The view of the eastern or Midianite coast was even more varied and suggestive. Far inland, and tinged light-blue by distance, rose the sharp, jagged, and sawlike crests of El-Sharaf, under which the Hajj-caravan wends its weary way, thus escaping the mountains which dip perpendicularly into the sea. Then come the broad and sandy slopes, here and there streaked with dark ridges, spanned by the Sultáni or Sultan's high-road, and stretching from the Gulf to the inner heights. The latter are no longer a double parallel chain: they bend from south-south-east to north-north-west, and become the Jibál el-Shará', anciently "Mount Seir;" in fact, the eastern retaining-wall of the great Wady 'Arabah.
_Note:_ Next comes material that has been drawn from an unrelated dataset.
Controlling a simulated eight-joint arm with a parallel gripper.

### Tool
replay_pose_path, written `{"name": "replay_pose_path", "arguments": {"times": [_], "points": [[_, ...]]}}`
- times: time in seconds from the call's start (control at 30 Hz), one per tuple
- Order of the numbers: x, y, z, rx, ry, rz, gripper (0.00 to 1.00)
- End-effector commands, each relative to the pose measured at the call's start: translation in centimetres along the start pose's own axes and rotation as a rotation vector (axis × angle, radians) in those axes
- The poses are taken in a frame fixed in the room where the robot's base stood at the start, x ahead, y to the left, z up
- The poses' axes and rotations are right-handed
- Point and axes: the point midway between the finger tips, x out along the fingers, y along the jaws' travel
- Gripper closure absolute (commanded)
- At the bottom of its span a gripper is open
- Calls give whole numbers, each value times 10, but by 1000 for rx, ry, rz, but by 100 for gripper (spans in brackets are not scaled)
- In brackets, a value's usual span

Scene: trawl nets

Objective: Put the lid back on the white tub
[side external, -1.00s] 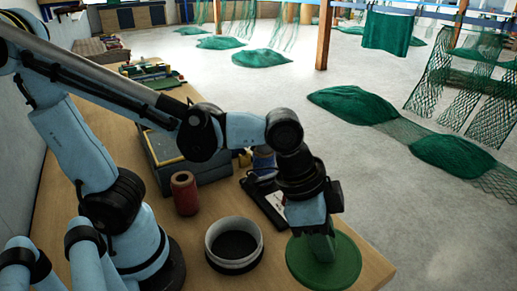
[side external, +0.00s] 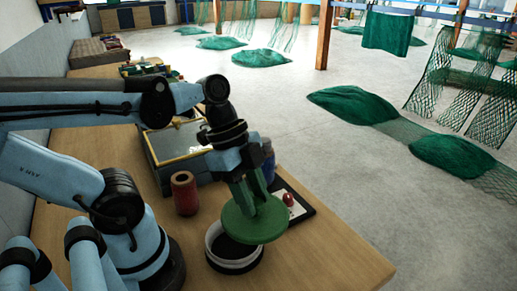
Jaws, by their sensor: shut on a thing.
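The white tub (side external: 216,262) stands on the wooden bench, a low round tub with a white wall and a dark band. The round green lid (side external: 262,226) is held tilted just above the tub, over its upper right part. It hides much of the tub's opening, and I cannot tell whether lid and rim touch. My gripper (side external: 247,198) is shut on the lid's raised green grip and comes down from above.
A dark red spool (side external: 184,193) stands left of the tub, and a grey case (side external: 180,150) lies behind it. A dark board (side external: 292,212) with a small red thing on it lies to the right. The bench (side external: 335,262) is clear at its front right.

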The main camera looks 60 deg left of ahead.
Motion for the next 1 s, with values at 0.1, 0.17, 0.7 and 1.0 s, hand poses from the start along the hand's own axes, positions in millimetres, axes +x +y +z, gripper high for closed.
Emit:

Evidently they are primary, but a white and purple patch, visible from afar, suggested a Secondary remnant. Several of the peaks, especially the blue block El-Yitm, appeared to be of great height; we all remarked its towering stature and trifid headpiece, apparently upwards of five thousand feet high, before we had heard the tale attached to it. Abreast of us and on the shore, lie the large inlet and little islet El-Humayzah: the surveyors have abominably corrupted it to "Omeider." North of it a palm grove, lining the mouth of a broad Wady which snakes high up among the sands and stones, denotes the Hajj-station, El-Hakl (Hagul), backed by tall arenaceous buttresses.